Gold/brass-style trim gets hot once every decade or two. It looks good early in the fad when it tends to be done tastefully, but then it works it’s way down to the cheap used car lots and makes everything with it seem very dated.
If I bought a primo black LS400 with the gold I wouldn’t hate it. If I bought a primo Cutlass Ciera with it, I would.
Great QOTD topic Jim!
I can’t confidently say whether the appeal of gold badging and the “gold packages” especially so popular with ’90s cars, particularly Japanese, is a generational thing or not. Born in 1993, I’m currently 24 and though I can’t say that gold badging and emblems look good on virtually any current car, on many cars from the 1990s and early 2000s, in the right color combination, call me a fan.
I guess I always just associated the gold badging and trim with giving the car a slightly higher level of status and glitz. On many cars of that era, in the right color combination, it did look rather good. Toyota and Honda in particular, seemed to like it, especially with their Lexus and Acura products. My uncle owned a first-year Acura MDX in Deep Mahogany Pearl (Burgundy) with the gold badging that looked really good, to me at least.

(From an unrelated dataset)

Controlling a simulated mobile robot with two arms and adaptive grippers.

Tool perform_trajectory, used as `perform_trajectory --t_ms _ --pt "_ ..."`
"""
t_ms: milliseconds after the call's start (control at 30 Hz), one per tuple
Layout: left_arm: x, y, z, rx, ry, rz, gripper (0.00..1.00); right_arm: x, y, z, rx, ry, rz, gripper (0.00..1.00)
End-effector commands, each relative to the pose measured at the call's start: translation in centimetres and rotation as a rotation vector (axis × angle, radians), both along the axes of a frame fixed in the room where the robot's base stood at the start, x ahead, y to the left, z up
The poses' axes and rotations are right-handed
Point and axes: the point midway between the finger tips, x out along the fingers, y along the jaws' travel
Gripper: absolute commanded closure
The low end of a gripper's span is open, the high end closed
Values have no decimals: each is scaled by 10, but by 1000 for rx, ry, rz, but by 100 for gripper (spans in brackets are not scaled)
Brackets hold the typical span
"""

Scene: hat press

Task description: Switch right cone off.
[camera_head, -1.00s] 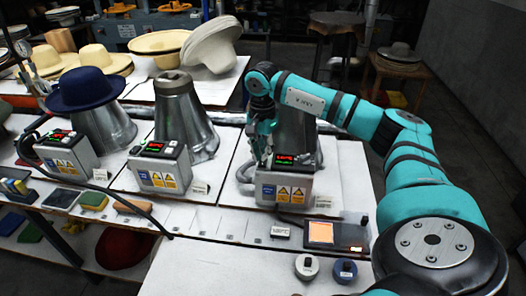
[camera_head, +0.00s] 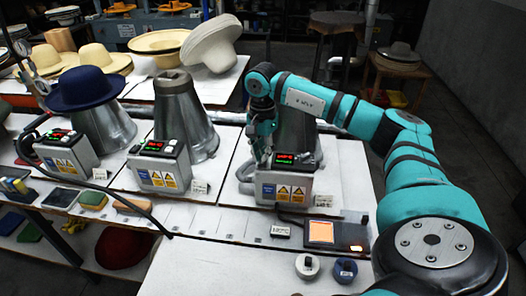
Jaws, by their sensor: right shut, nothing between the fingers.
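The right metal cone (camera_head: 297,133) stands on the right white board, partly hidden behind my right arm. Its grey control box (camera_head: 296,187) stands in front, with blue and yellow stickers and a lit red display (camera_head: 285,160) on top. The characters are too small to read surely. My right gripper (camera_head: 262,160) points down at the left edge of the box top, shut and empty. Whether its tips touch the box or a switch I cannot tell; the switch itself is not clearly visible. My left gripper is not in view.
The middle cone (camera_head: 182,120) and the left cone (camera_head: 110,128), under a navy hat (camera_head: 86,88), have their own control boxes with lit displays. A small panel with an orange screen (camera_head: 321,232) and two round knobs (camera_head: 307,266) are in front.

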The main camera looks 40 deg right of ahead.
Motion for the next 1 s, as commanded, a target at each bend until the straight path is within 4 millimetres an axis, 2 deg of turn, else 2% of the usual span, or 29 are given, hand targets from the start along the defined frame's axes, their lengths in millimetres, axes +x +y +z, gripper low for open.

On that note, the gold emblems and badging were in most cases more likely port-installed accessories rather than dealer-installed. Most dealers’ service departments wouldn’t waste time installing new badging on unsold cars – trust me, I know from experience!
The one my co-worker got in the 90s was installed at the dealer by an outside contractor who traveled from dealer to dealer doing them for multiple brands throughout our area. My friend had to take the car back after purchase to have the gold done on a day when the “gold guy” would be back. He was told that it was an actual thin coating of gold that was somehow manually applied and electroplated onto the existing chrome finish. I have no idea if that part is true or not.
I’m not sure of the science behind it, but the process your friend described is what I saw aftermarket vendors doing to scores of Malibus and Monte Carlos right on the showroom floor of the Chevy dealer I worked at in the late 90s. The gold coating was either brushed on, or sprayed with a small airbrush.
I was specifically wondering what your opinion was as you’re a good example I was thinking of in regard to age group and location, so thanks! A fair number of Infiniti’s also seemed to feature it as well (J30 especially, a lot of I30’s, some G20’s and a few Q45’s). Sometimes you saw it on BMW’s, but more often on Mercedes and almost never on Audi for some reason.
In my area it seemed to be something that often the dealers would swap out (usually on the little supplemental “sticker” along with the pinstriping and TruCoat…).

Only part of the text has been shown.